--- begin Material provided ---

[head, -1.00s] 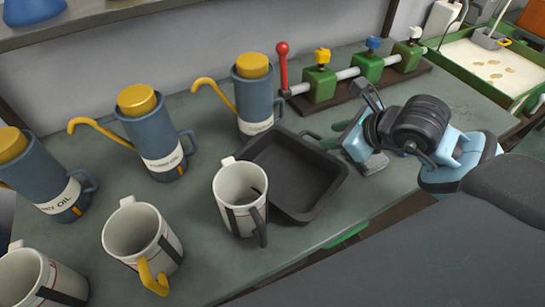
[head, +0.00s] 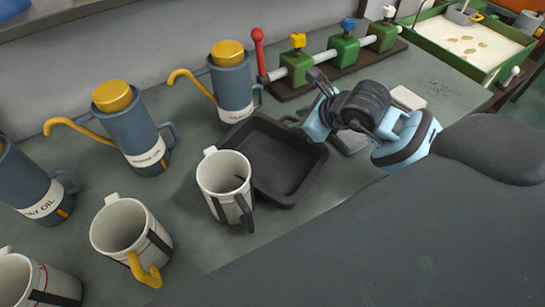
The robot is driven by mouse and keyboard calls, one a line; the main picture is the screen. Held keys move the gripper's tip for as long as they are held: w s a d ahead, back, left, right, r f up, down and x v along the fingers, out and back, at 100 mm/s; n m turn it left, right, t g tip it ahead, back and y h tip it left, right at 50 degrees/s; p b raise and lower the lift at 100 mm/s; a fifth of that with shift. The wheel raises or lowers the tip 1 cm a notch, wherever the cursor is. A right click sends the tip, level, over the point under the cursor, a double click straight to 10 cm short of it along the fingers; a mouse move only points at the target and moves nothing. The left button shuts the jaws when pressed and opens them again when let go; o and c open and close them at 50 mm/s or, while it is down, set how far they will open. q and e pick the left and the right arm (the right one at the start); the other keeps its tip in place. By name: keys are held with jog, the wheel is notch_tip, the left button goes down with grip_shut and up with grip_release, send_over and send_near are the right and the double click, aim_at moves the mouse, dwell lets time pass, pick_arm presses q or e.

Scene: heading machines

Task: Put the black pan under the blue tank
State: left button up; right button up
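The black pan (head: 287,172) is a shallow, empty square tray lying on the grey-green table, just behind and right of a white mug (head: 226,186). My right gripper (head: 318,106) is above the table beside the pan's right rear corner and appears apart from it. Its fingers are seen at an angle, and their opening is unclear. My left gripper is not in view. A blue vessel, cut off by the frame, is on the shelf at top left (head: 12,8); I cannot tell whether it is the blue tank.
Several blue-grey oil cans (head: 130,125) with yellow lids and more mugs (head: 130,235) stand on the left. A rack of green valve blocks (head: 343,50) with a red lever lies behind the pan. A green tray (head: 455,45) is at the back right. A pale block (head: 408,97) lies behind my right gripper.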

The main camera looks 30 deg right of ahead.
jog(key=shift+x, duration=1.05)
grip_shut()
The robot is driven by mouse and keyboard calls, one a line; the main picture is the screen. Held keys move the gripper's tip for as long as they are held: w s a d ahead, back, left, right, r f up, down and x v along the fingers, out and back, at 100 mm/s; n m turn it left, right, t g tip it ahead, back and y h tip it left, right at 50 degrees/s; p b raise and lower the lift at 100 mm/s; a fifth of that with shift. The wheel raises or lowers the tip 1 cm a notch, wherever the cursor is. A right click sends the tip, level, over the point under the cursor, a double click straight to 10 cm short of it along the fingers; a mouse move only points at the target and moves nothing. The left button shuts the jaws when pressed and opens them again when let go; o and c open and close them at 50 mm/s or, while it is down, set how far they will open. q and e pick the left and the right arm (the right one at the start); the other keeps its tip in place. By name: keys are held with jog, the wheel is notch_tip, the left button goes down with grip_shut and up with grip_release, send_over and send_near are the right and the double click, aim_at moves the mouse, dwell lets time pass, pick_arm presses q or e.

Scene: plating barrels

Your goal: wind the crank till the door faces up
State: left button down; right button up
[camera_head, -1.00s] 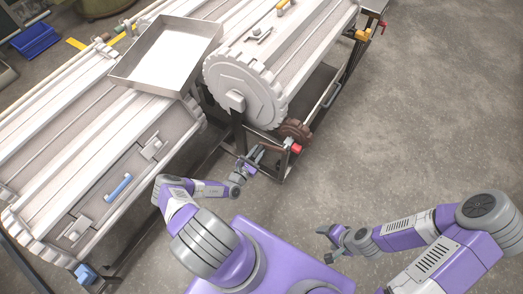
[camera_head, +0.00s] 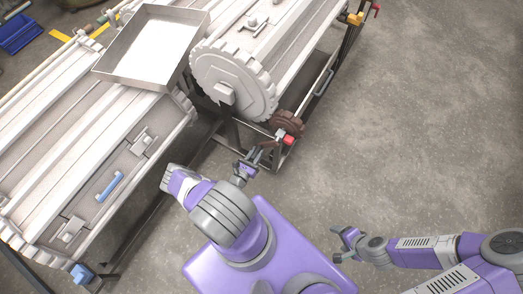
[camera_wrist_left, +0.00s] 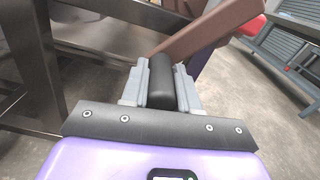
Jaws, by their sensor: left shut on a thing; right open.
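My left gripper (camera_head: 244,171) is shut on the black crank handle (camera_wrist_left: 161,82), which lies between its two grey fingers in the left wrist view. The brown crank arm (camera_wrist_left: 208,30) runs up and right from the handle. In the head view the crank arm reaches toward a small brown gear (camera_head: 287,122) beside the large toothed end (camera_head: 232,88) of the right barrel. A latch (camera_head: 254,22) shows on that barrel's upper side; its door is cut off by the top edge. My right gripper (camera_head: 347,244) is open and empty over the floor, well right of the crank.
A second barrel (camera_head: 75,150) lies left, with a blue-handled door (camera_head: 110,187) on its near side. A metal tray (camera_head: 112,69) rests above it. A red block (camera_head: 289,140) sits on the frame beside the small gear. The floor to the right is clear.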

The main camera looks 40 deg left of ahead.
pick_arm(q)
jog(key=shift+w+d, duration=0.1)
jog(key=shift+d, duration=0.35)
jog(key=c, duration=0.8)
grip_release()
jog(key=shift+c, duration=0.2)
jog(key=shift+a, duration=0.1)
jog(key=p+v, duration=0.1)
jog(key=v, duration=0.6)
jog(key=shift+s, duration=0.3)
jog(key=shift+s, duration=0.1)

--- end Material provided ---

> **Aim**: Reproduce the whole listing above word for word, but not its pictures.

> **Answer to the problem**:
[head, -1.00s] 
[head, +0.00s] 
The robot is driven by mouse and keyboard calls, one a line; the main picture is the screen. Held keys move the gripper's tip for as long as they are held: w s a d ahead, back, left, right, r f up, down and x v along the fingers, out and back, at 100 mm/s; n m turn it left, right, t g tip it ahead, back and y h tip it left, right at 50 degrees/s; p b raise and lower the lift at 100 mm/s; a fifth of that with shift. The wheel raises or lowers the tip 1 cm a notch, wherever the cursor is. A right click sends the tip, level, over the point under the cursor, a double click straight to 10 cm short of it along the fingers; a mouse move only points at the target and moves nothing. The left button shuts the jaws when pressed and opens them again when let go; o and c open and close them at 50 mm/s or, while it is down, set how far they will open. q and e pick the left and the right arm (the right one at the start); the other keeps its tip in place. By name: keys are held with jog, the wheel is notch_tip, the left button goes down with grip_shut and up with grip_release, send_over and send_near are the right and the double click, aim_at moves the mouse, dwell lets time pass, pick_arm presses q or e.

Scene: heading machines

Task: Put the black pan under the blue tank
State: left button up; right button up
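The black pan (head: 287,172) is a shallow, empty square tray lying on the grey-green table, just behind and right of a white mug (head: 226,186). My right gripper (head: 318,106) is above the table beside the pan's right rear corner and appears apart from it. Its fingers are seen at an angle, and their opening is unclear. My left gripper is not in view. A blue vessel, cut off by the frame, is on the shelf at top left (head: 12,8); I cannot tell whether it is the blue tank.
Several blue-grey oil cans (head: 130,125) with yellow lids and more mugs (head: 130,235) stand on the left. A rack of green valve blocks (head: 343,50) with a red lever lies behind the pan. A green tray (head: 455,45) is at the back right. A pale block (head: 408,97) lies behind my right gripper.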

The main camera looks 30 deg right of ahead.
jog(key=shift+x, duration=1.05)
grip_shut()
The robot is driven by mouse and keyboard calls, one a line; the main picture is the screen. Held keys move the gripper's tip for as long as they are held: w s a d ahead, back, left, right, r f up, down and x v along the fingers, out and back, at 100 mm/s; n m turn it left, right, t g tip it ahead, back and y h tip it left, right at 50 degrees/s; p b raise and lower the lift at 100 mm/s; a fifth of that with shift. The wheel raises or lowers the tip 1 cm a notch, wherever the cursor is. A right click sends the tip, level, over the point under the cursor, a double click straight to 10 cm short of it along the fingers; a mouse move only points at the target and moves nothing. The left button shuts the jaws when pressed and opens them again when let go; o and c open and close them at 50 mm/s or, while it is down, set how far they will open. q and e pick the left and the right arm (the right one at the start); the other keeps its tip in place. By name: keys are held with jog, the wheel is notch_tip, the left button goes down with grip_shut and up with grip_release, send_over and send_near are the right and the double click, aim_at moves the mouse, dwell lets time pass, pick_arm presses q or e.

Scene: plating barrels

Your goal: wind the crank till the door faces up
State: left button down; right button up
[camera_head, -1.00s] 
[camera_head, +0.00s] 
[camera_wrist_left, +0.00s] 
Jaws, by their sensor: left shut on a thing; right open.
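My left gripper (camera_head: 244,171) is shut on the black crank handle (camera_wrist_left: 161,82), which lies between its two grey fingers in the left wrist view. The brown crank arm (camera_wrist_left: 208,30) runs up and right from the handle. In the head view the crank arm reaches toward a small brown gear (camera_head: 287,122) beside the large toothed end (camera_head: 232,88) of the right barrel. A latch (camera_head: 254,22) shows on that barrel's upper side; its door is cut off by the top edge. My right gripper (camera_head: 347,244) is open and empty over the floor, well right of the crank.
A second barrel (camera_head: 75,150) lies left, with a blue-handled door (camera_head: 110,187) on its near side. A metal tray (camera_head: 112,69) rests above it. A red block (camera_head: 289,140) sits on the frame beside the small gear. The floor to the right is clear.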

The main camera looks 40 deg left of ahead.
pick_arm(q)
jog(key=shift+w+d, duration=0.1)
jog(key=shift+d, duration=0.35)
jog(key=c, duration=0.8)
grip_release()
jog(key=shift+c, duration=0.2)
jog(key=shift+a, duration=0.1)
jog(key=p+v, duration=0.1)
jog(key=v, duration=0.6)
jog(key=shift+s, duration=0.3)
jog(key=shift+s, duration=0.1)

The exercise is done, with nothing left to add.